_Task statement_
Gather every line that includes the word "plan", please.

++++++++++++++++++++

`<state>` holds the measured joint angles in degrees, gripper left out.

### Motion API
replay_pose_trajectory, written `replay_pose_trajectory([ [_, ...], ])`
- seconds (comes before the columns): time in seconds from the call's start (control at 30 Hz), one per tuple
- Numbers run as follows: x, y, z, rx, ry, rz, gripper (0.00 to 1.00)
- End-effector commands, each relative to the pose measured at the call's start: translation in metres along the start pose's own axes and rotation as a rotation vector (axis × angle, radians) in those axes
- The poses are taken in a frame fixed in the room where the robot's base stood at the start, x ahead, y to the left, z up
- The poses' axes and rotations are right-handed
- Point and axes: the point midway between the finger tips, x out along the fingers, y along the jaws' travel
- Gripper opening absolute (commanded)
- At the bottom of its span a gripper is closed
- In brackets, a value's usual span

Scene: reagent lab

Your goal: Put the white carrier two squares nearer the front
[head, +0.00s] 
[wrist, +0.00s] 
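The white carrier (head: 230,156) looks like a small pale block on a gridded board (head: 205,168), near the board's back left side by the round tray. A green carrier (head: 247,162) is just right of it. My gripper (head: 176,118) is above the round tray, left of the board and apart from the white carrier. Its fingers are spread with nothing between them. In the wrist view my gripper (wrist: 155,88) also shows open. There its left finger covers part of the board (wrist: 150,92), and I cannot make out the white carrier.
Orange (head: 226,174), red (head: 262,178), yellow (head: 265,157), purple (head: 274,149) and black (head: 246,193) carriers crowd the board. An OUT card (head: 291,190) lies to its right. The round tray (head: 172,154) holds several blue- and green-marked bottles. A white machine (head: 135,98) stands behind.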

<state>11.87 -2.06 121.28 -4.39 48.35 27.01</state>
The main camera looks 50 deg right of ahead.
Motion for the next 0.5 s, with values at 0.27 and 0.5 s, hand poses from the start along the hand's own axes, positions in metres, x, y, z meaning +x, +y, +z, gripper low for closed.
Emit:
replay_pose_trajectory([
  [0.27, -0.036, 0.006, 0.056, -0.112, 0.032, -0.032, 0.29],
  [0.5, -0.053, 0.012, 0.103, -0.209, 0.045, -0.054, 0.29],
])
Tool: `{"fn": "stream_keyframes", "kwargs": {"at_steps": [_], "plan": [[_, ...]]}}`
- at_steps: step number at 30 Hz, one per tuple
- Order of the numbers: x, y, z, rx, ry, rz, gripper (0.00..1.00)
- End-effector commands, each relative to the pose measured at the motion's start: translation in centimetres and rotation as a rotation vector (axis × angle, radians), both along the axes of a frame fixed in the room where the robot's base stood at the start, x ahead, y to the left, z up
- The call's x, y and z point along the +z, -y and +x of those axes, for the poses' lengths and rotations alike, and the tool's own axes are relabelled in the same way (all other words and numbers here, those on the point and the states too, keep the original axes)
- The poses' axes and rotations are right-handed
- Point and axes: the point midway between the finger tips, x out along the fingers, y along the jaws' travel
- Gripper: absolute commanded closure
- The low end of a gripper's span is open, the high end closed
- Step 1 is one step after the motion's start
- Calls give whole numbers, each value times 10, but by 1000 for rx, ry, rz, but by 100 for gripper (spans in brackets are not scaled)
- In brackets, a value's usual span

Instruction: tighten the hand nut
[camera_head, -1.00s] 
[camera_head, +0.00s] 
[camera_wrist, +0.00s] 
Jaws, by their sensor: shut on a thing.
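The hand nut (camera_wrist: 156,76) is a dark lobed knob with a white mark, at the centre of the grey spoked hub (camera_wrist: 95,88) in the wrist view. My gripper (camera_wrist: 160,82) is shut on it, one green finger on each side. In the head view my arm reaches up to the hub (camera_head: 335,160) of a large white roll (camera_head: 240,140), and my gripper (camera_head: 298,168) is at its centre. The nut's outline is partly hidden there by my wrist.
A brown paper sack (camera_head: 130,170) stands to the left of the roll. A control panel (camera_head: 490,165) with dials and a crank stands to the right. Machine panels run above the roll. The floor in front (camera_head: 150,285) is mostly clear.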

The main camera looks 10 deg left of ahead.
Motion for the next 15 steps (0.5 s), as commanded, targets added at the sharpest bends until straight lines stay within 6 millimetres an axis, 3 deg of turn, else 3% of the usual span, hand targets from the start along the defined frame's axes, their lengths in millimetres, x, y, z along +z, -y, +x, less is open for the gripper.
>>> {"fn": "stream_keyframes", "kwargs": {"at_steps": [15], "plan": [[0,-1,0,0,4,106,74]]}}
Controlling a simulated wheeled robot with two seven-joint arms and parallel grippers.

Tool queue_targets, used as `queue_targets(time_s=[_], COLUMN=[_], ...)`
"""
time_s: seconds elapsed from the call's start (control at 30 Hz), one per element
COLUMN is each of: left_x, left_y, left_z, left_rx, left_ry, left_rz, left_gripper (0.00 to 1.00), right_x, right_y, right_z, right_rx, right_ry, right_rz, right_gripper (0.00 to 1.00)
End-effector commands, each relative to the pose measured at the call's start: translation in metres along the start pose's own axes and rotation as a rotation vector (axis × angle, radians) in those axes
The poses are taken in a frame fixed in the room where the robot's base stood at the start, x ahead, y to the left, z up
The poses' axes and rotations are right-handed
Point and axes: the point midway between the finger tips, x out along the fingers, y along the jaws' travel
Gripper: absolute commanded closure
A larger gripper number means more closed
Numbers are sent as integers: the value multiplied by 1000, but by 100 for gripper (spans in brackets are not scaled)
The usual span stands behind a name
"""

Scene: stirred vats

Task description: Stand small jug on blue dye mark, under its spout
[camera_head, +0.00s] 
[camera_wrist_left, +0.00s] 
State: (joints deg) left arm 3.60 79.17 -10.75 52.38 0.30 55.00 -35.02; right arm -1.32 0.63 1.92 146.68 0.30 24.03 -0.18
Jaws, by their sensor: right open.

++++++++++++++++++++

_Result_
Tool: `{"fn": "stream_keyframes", "kwargs": {"at_steps": [_], "plan": [[_, ...]]}}`
>>> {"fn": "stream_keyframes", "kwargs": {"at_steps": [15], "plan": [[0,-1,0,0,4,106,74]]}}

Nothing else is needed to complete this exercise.